This great 2011 post by Roy Rapoport tells the story of how a software company created and incrementally improved a chat-bot that collected and organized the team's coffee orders — and how the system grew, drip by drip, into a full-fledged bank. Rapoport presents it as a cautionary tale about feature creep — but it's also a neat parable about how all currency arises from debt, which is the thesis of Debt: The First 5,000 Years, which is one of the most provocative books I've read in years.
Remember the part where someone comes back with your drink and you find out you don't have the $4.15 you owe them? It's annoying. So after a particularly fun weekend, suddenly debts could be declared to Caffeinator. Obviously, the potential for mischief when you can say "John owes me $4.15" is high, so the first implementation required people to declare their own debt ("I owe Roy $4.15."). Of course, I also had to implement debt repayment ("John paid me $4.15"). The next implementation allowed for a proposed debt ("John owes me $4.15," which would result in Caffeinator telling you "John says you owe them $4.15. If you agree, send me a message including this key: 'xxxasdfasdf325'"). Then, of course, I got curious about the total balance of debt/credit and so had Caffeinator report your TCNW (Total Caffeinator Net Worth) — your total credits minus your total debts.

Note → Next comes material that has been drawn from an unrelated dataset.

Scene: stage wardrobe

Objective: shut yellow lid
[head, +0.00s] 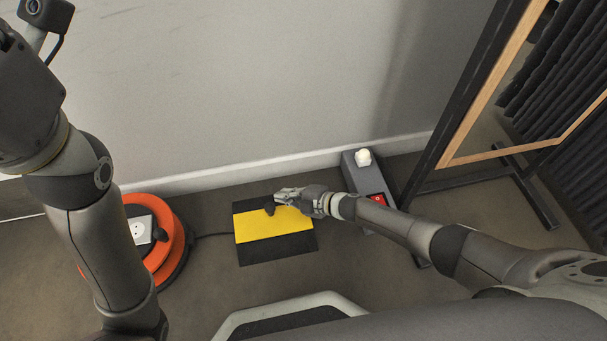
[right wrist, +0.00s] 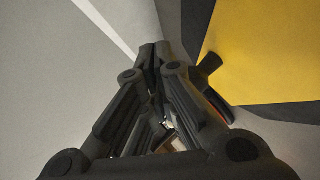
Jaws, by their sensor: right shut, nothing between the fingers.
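The yellow lid (head: 262,228) is a flat panel with black strips along its far and near sides, on the floor near the wall. It also shows in the right wrist view (right wrist: 265,50) at the upper right. I cannot tell whether it lies fully flat. My right gripper (head: 281,197) is over its far edge, with its fingers shut and empty; they also show in the right wrist view (right wrist: 155,58). A dark stub (right wrist: 209,66) shows beside the fingers, against the yellow. I cannot tell whether the fingers touch anything. My left arm is at the left, but its gripper is not visible.
An orange cable reel (head: 165,262) stands left of the lid, with a cable running between them. A grey box with a red switch (head: 377,199) stands to the right, by the wall. A wood-edged black frame (head: 447,140) stands farther right. Bare floor lies around the lid's near side.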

It didn't take long to see some people's TCNW fluctuate way more highly than simply coffee ordering could account for, and realize Caffeinator became the default way in which social monetary debts were being tracked. Your coworker with Amazon Prime order something for you? "I owe Matt $88.95."
Once the network of debt and credit became saturated enough, it turned out that most people had dozens of people with whom they carried either a Caffeinator debt or a Caffeinator credit, and I came up with a way to allow people to simplify their credit/debt situation by reassigning debt. Imagine Jim owes you $10, and you owe Bob $10. Well, that's easy. Tell Caffeinator "reassign $10 from Jim to Bob" and suddenly Jim owed Bob $10, and you were out of the picture. Heck, two people owe you $5 and you owe four people $2.50 each? You can eliminate six credit/debt relationships at once.